_Task description:_ Collect each line of the entries that holds the string "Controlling".

_Material for the task:_
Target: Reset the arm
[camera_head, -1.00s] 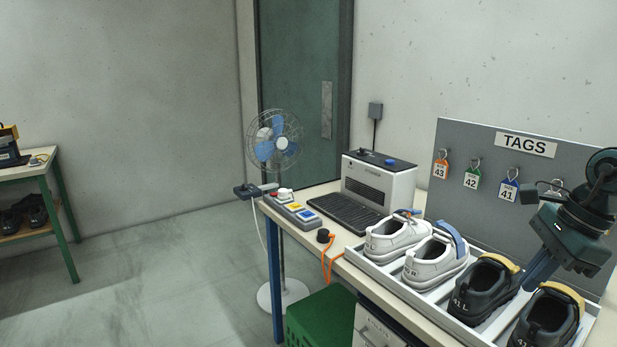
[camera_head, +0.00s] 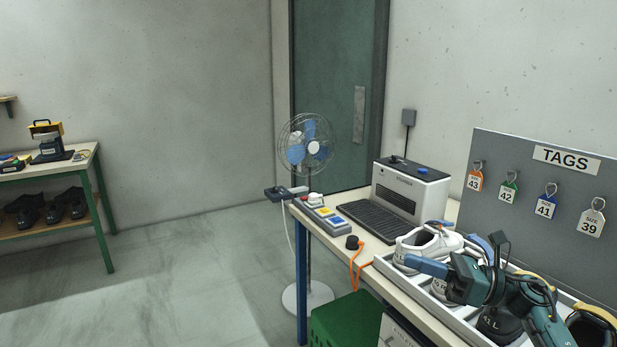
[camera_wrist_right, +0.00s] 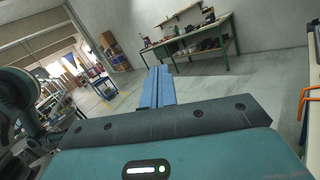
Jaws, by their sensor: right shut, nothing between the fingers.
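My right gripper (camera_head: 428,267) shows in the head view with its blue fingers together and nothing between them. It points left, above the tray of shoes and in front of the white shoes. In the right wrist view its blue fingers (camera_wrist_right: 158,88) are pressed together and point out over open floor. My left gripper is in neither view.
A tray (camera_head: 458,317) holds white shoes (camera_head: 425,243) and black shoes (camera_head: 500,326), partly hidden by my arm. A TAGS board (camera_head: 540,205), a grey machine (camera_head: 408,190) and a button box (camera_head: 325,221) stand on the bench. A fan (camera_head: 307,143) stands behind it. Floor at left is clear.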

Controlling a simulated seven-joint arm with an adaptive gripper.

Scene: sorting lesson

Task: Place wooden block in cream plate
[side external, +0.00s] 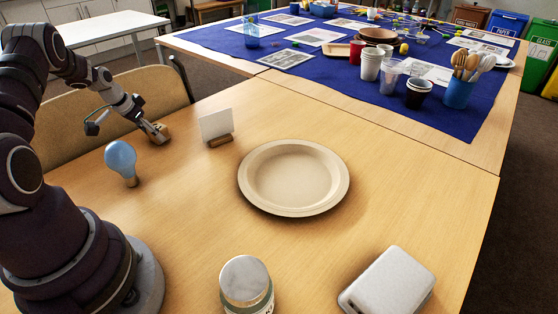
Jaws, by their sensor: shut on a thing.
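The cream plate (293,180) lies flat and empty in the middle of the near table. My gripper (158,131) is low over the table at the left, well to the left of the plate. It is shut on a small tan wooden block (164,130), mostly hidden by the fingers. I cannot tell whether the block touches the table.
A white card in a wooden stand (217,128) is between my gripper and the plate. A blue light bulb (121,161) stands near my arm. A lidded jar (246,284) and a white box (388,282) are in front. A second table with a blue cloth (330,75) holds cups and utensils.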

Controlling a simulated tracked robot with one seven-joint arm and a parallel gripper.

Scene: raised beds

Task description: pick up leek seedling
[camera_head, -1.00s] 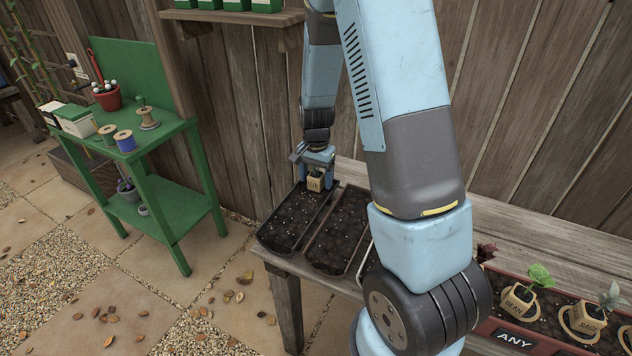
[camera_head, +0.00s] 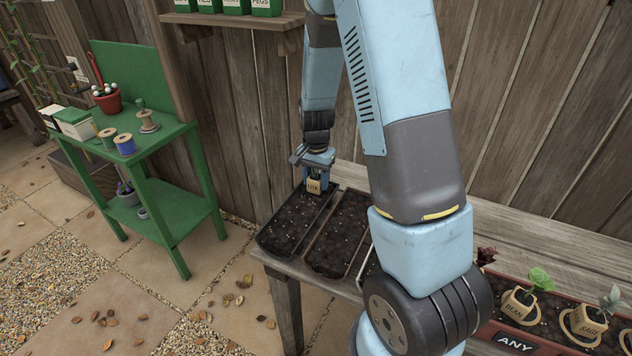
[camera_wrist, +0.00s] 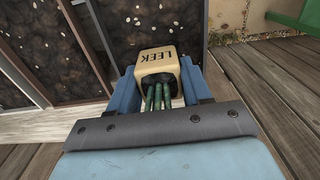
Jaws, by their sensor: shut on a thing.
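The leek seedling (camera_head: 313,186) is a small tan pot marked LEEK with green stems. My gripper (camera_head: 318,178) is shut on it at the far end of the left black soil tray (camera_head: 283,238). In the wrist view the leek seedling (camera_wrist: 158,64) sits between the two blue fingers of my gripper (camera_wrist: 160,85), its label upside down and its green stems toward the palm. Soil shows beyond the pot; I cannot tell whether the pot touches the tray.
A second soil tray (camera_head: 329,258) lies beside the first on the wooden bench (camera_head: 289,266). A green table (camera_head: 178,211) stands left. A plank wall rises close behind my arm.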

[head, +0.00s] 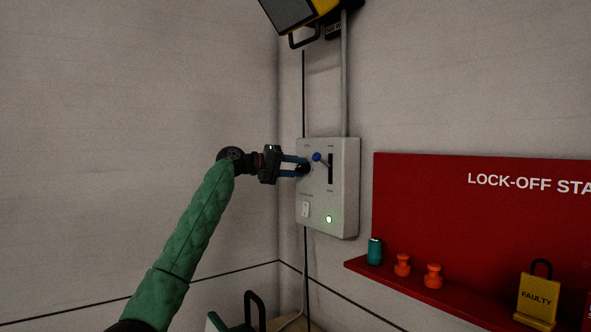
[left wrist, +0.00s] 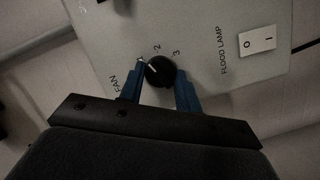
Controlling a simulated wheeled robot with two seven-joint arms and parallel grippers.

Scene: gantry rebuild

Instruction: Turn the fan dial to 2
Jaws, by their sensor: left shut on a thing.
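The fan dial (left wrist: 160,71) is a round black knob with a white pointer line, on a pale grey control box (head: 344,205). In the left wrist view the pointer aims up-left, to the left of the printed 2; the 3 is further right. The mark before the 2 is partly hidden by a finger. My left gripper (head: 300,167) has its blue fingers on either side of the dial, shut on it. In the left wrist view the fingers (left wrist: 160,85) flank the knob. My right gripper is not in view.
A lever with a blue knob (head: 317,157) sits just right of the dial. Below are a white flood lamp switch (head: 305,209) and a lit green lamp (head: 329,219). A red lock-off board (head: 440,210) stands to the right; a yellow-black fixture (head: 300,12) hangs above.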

_Response:_
Controlling a simulated seven-joint arm with an adaptive gripper.
Controlling a simulated tracked robot with one seven-joint arm and a parallel gripper.
Controlling a simulated wheeled robot with two seven-joint arms and parallel grippers.

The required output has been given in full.